De là vient l’extrême difficulté que je trouve à écrire. Mes manuscrits raturés, barbouillés, mêlés, indéchiffrables, attestent la peine qu’ils m’ont coûtée. Il n’y en a pas un qu’il ne m’ait fallu transcrire quatre ou cinq fois avant de le donner à la presse. Je n’ai jamais pu rien faire la plume à la main vis-à-vis d’une table et de mon papier ; c’est à la promenade, au milieu des rochers et des bois ; c’est la nuit dans mon lit et durant mes insomnies que j’écris dans mon cerveau : l’on peut juger avec quelle lenteur, surtout pour un homme absolument dépourvu de mémoire verbale, et qui de la vie n’a pu retenir six vers par cœur. Il y a telle de mes périodes que j’ai tournée et retournée cinq ou six nuits dans ma tête avant qu’elle fût en état d’être mise sur le papier. De là vient encore que je réussis mieux aux ouvrages qui demandent du travail qu’à ceux qui veulent être faits avec une certaine légèreté, comme les lettres ; genre dont je n’ai jamais pu prendre le ton, et dont l’occupation me met au supplice. Je n’écris point de lettres sur les moindres sujets qui ne me coûtent des heures de fatigue, ou, si je veux écrire de suite ce qui me vient, je ne sais ni commencer ni finir ; ma lettre est un long et confus verbiage ; à peine m’entend-on quand on la lit.
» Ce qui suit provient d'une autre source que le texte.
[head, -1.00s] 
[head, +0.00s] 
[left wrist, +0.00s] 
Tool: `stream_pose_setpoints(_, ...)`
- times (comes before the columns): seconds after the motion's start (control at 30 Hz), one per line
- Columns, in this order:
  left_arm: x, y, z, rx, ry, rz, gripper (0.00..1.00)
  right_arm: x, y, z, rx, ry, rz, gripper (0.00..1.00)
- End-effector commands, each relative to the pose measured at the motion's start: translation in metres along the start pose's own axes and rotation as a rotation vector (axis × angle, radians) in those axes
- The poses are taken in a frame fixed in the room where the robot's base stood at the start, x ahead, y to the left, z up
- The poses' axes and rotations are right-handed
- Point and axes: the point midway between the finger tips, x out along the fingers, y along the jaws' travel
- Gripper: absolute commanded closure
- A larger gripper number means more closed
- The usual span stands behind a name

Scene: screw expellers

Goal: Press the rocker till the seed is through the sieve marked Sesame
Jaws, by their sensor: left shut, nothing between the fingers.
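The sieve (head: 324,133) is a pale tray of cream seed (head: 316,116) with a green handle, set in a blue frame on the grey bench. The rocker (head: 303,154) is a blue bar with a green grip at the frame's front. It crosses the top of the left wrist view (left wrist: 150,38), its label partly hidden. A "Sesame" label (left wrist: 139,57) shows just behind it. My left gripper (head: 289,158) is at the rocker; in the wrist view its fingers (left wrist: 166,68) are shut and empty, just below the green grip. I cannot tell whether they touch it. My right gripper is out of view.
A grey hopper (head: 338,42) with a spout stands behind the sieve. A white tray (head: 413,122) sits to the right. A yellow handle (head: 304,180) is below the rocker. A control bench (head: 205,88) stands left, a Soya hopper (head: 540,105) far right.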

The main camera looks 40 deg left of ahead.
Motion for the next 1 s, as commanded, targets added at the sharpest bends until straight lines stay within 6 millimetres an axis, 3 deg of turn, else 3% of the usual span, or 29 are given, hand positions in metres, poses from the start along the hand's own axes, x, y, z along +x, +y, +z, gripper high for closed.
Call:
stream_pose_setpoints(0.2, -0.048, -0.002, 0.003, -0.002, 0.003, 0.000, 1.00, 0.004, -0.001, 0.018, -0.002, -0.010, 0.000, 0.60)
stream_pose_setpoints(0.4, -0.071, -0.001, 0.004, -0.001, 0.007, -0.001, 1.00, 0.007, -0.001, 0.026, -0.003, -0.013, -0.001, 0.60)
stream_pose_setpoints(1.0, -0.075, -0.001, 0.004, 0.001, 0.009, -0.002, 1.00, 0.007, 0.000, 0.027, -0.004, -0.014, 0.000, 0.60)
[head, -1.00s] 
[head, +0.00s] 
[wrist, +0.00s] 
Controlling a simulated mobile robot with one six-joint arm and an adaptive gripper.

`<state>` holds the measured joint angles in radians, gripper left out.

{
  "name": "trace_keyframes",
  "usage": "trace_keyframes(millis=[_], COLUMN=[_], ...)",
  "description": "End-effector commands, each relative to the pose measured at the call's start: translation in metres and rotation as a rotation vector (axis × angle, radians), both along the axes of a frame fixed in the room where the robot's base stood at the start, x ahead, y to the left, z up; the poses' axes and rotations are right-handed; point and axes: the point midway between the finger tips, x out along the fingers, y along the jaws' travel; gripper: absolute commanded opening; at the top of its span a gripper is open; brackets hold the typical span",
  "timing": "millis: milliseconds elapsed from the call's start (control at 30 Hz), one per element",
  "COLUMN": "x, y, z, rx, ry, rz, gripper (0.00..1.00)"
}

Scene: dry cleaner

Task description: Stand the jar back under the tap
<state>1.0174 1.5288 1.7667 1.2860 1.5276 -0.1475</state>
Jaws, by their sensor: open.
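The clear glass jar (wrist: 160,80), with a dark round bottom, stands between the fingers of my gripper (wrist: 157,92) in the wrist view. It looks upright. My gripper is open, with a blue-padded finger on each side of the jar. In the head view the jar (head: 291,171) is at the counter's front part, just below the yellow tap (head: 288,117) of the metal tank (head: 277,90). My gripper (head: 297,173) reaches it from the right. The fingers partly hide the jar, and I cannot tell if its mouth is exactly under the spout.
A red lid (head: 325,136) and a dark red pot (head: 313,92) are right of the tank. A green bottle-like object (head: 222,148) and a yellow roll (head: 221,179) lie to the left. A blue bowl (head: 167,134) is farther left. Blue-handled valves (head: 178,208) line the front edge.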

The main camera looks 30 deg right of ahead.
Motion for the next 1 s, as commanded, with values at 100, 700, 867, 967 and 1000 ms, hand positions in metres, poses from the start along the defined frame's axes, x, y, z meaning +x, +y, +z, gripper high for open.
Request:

Non-seulement les idées me coûtent à rendre, elles me coûtent même à recevoir. J’ai étudié les hommes, et je me crois assez bon observateur : cependant je ne sais rien voir de ce que je vois ; je ne vois bien que ce que je me rappelle, et je n’ai de l’esprit que dans mes souvenirs. De tout ce qu’on dit, de tout ce qu’on fait, de tout ce qui se passe en ma présence, je ne sens rien, je ne pénètre rien.